==== RECORD EXTRACTS

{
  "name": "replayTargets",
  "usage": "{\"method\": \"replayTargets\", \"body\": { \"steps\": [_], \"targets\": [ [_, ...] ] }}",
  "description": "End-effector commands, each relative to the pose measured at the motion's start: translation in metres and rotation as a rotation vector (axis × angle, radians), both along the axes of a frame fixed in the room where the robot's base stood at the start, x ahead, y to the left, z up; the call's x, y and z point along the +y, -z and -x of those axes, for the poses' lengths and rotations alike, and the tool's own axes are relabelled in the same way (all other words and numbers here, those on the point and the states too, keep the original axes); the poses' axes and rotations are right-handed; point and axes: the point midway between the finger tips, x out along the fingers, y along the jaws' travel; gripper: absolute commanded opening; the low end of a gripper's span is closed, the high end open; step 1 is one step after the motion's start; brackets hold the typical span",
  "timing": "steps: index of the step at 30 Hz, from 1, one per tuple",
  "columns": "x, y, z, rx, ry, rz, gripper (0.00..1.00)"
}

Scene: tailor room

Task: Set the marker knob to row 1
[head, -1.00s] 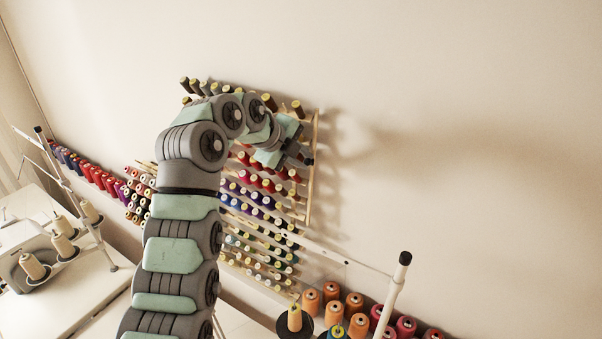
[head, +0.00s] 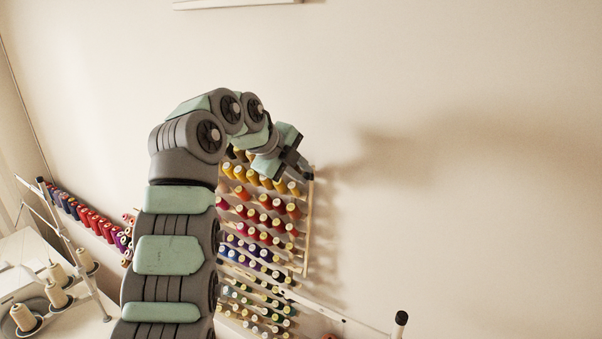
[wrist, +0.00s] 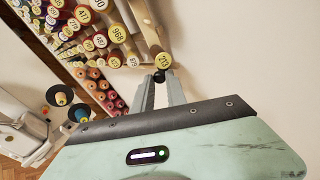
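The marker knob is a small dark ball (wrist: 160,76) in the wrist view, at the right edge of the thread rack. My gripper (wrist: 161,84) has one finger on each side of it, and the tips appear closed on it. In the head view my gripper (head: 301,165) is at the upper right corner of the thread rack (head: 308,215), beside its right post. My arm and gripper cover part of the upper rows.
Several coloured spools (head: 266,203) stick out from the rack close left of my gripper. The wall (head: 450,120) to the right is bare. A stand with cream thread cones (head: 55,293) is at lower left, and a pole with a black cap (head: 401,318) at lower right.

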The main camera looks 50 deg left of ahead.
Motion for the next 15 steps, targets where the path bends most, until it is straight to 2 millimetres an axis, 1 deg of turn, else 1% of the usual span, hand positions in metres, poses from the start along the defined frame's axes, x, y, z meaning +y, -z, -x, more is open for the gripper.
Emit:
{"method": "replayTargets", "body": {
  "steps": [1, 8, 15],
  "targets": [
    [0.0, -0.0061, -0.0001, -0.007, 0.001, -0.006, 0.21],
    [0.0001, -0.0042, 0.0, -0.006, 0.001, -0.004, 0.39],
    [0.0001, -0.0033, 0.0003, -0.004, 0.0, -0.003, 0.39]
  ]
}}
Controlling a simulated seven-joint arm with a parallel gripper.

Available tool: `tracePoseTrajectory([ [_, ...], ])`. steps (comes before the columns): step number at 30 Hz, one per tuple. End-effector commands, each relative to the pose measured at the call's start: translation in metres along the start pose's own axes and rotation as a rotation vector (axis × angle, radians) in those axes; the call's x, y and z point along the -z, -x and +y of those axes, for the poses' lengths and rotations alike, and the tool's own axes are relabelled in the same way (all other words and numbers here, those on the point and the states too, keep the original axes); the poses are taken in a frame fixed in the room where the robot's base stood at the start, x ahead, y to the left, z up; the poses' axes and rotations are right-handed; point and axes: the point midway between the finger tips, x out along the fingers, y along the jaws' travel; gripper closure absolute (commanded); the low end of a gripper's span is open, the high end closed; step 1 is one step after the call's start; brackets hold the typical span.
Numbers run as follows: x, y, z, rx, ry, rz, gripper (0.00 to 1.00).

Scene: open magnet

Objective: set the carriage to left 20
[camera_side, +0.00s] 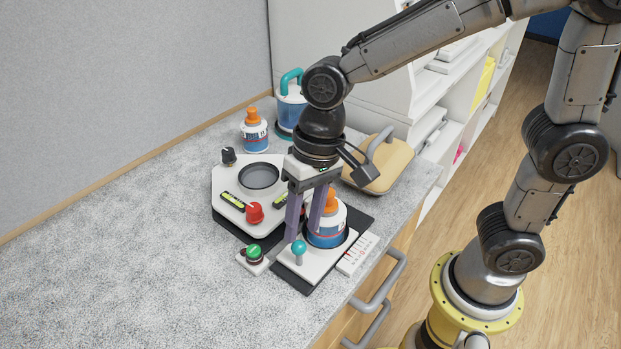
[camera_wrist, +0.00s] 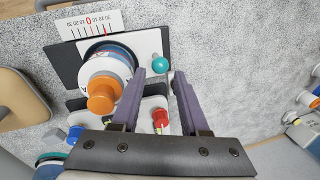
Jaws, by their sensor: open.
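The carriage (camera_side: 288,262) is a white plate on a dark base, with a bottle (camera_side: 327,230) with an orange cap standing in its round holder. A teal knob (camera_side: 299,248) rises from the carriage's near-left corner. My gripper (camera_side: 302,236) is open above the knob, its two purple fingers pointing down. In the wrist view the knob (camera_wrist: 160,64) lies just beyond the gap between the fingertips (camera_wrist: 159,80). The white scale (camera_side: 357,254) beside the carriage also shows in the wrist view (camera_wrist: 91,24), with 0 near its middle; the exact reading is unclear.
A white device with a round dish (camera_side: 259,176) and a red knob (camera_side: 254,212) stands behind the carriage. A green button box (camera_side: 253,257) is at its left. Another bottle (camera_side: 255,134), a teal-handled jug (camera_side: 290,101) and a wooden board (camera_side: 383,166) stand farther back. The left counter is clear.

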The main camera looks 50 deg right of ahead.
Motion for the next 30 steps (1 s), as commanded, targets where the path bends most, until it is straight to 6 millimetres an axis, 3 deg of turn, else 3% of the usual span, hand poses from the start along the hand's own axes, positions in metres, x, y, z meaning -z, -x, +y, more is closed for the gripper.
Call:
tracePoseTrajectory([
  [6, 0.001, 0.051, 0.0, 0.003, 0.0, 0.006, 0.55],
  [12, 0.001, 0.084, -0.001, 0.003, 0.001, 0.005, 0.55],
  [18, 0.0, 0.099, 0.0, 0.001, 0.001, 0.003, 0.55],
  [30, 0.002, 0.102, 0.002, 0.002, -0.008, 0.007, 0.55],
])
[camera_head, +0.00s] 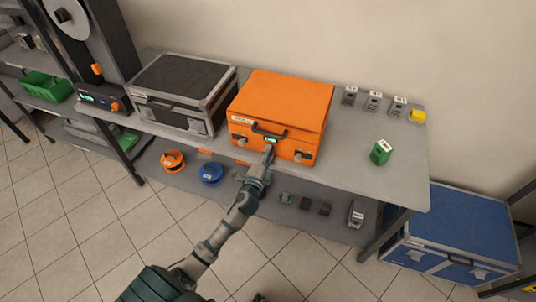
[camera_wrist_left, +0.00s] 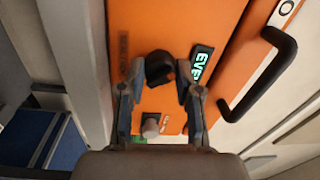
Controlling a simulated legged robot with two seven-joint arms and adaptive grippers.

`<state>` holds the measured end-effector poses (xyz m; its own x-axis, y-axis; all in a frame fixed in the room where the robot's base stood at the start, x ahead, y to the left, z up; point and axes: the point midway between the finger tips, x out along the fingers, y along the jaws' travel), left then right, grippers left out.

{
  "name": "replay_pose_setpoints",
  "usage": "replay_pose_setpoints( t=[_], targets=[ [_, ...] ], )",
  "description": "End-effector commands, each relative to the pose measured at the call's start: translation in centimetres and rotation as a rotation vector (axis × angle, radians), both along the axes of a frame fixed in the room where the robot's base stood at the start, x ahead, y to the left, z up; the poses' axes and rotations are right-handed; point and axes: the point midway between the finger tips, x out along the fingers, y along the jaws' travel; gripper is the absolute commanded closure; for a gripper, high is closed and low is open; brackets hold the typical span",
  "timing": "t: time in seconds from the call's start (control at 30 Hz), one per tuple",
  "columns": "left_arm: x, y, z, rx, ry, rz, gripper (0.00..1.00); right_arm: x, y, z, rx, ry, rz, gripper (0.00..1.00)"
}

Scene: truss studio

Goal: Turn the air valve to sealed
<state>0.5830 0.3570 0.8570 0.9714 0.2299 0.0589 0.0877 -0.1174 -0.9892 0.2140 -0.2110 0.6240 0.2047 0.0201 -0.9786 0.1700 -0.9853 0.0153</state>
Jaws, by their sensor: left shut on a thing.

========

THE PROBLEM:
Tally up the lines in the records that contain the word "path" and give only the total.

ANSWER TO THIS TASK:
2